We’ll use these in class discussion tomorrow. One aim of asking you for multiple questions is to help us evaluate together what makes a “good” analytical question: provocative, compelling, intelligent, synthetic-yet-specific (i.e. synthesizes course material while addressing specifics about the story).  We’ll discuss this together tomorrow, using your questions as examples.  Please bring copies of your questions to class, to help facilitate the activities.

“Good Country People”

February 24, 2008

The short story is a genre requiring its own set of interpretive tools: their linguistic density rivals poetry, while their prose form offers narrative, characterization, setting, tone, and all the other analytical categories we have discussed in class. Our encounter with two examples of this form, the O’Connor and Munro short stories, coincides with our beginning the final unit of our course, on disability and illness. In addition, we will use these final weeks to focus on developing your own analytical questions, which can help you develop more sophisticated thesis arguments.

To begin thinking about the story critically, remember your existing set of analytical tools (i.e. the Analyzing Fiction handout and the modes of analysis we have developed in class activities). Think about setting, character, voice, tone, symbolism, and theme. Also, consider the questions guiding our course: How do non-normative bodies signify relations of social, economic, racial, or political power? What can we learn from thinking more critically about representations of physical difference? We have most recently focused on racial difference. Can we apply what we learned about race to disability?

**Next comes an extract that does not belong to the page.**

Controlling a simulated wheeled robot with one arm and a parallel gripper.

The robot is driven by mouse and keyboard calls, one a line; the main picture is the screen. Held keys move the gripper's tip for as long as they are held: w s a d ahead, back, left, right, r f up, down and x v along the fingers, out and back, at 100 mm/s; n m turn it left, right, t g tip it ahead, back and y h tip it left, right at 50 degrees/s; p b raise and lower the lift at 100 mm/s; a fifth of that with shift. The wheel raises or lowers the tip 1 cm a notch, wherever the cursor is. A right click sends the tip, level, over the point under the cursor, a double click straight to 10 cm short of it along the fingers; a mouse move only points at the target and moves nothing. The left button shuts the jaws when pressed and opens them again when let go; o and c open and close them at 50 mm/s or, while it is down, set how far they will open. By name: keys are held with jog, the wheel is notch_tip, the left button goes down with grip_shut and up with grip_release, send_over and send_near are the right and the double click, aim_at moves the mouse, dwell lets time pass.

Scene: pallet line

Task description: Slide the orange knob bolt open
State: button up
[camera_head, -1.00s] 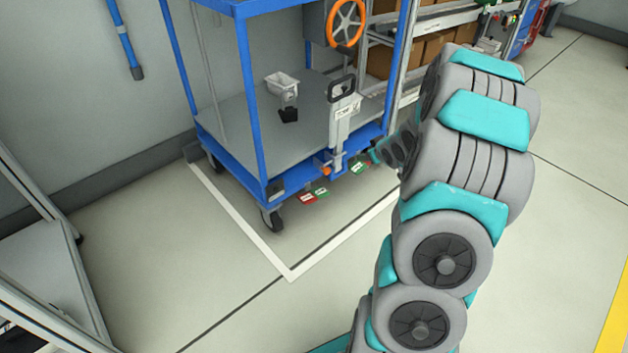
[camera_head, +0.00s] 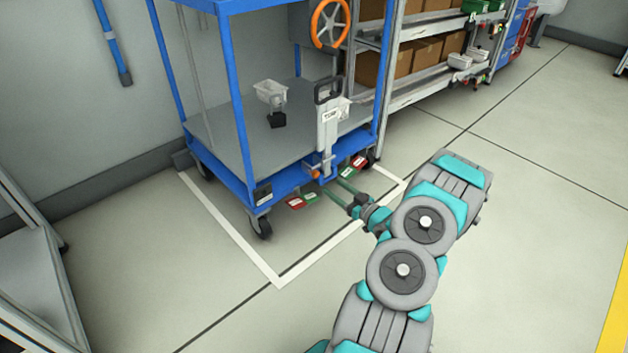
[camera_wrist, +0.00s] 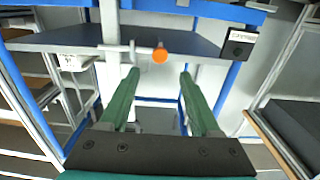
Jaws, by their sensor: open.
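The orange knob (camera_head: 315,174) sits low on the front of the blue cart, at the foot of a grey upright bracket (camera_head: 329,140). In the wrist view the orange knob (camera_wrist: 160,56) is at the right end of a thin grey bolt rod (camera_wrist: 122,47). My gripper (camera_head: 332,186) is low in front of the cart, to the right of the knob. In the wrist view my gripper (camera_wrist: 158,72) is open, with two green fingers apart and nothing between them. The knob appears just beyond the fingertips, lined up with the gap.
The blue cart (camera_head: 245,190) stands on wheels inside white floor lines. An orange handwheel (camera_head: 330,22) is above. A white bin (camera_head: 270,92) is on the cart deck. The floor at right is clear.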

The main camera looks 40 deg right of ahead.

For this blog post, focus on the character of Joy/Hulga and her physical traits, one of which is her artificial leg. Please think of an analytical question about this character, then try to answer it. You can use the questions above as models for an analytical question of your own, or modify those above to something more specific.

Also, please remember to bring that Analyzing Fiction handout to class tomorrow.

Extra Credit Assignment

February 20, 2008

Here is the extra credit assignment.  The essay is due any time before the final essay is due.  On the printed copy, please specify where you’d like to apply the extra credit points.

PBS’s American Experience documentary on Stephen Foster includes a section on minstrelsy. Their Web site features a handful of historians discussing aspects of minstrelsy. PBS’s Jazz series also covered minstrelsy.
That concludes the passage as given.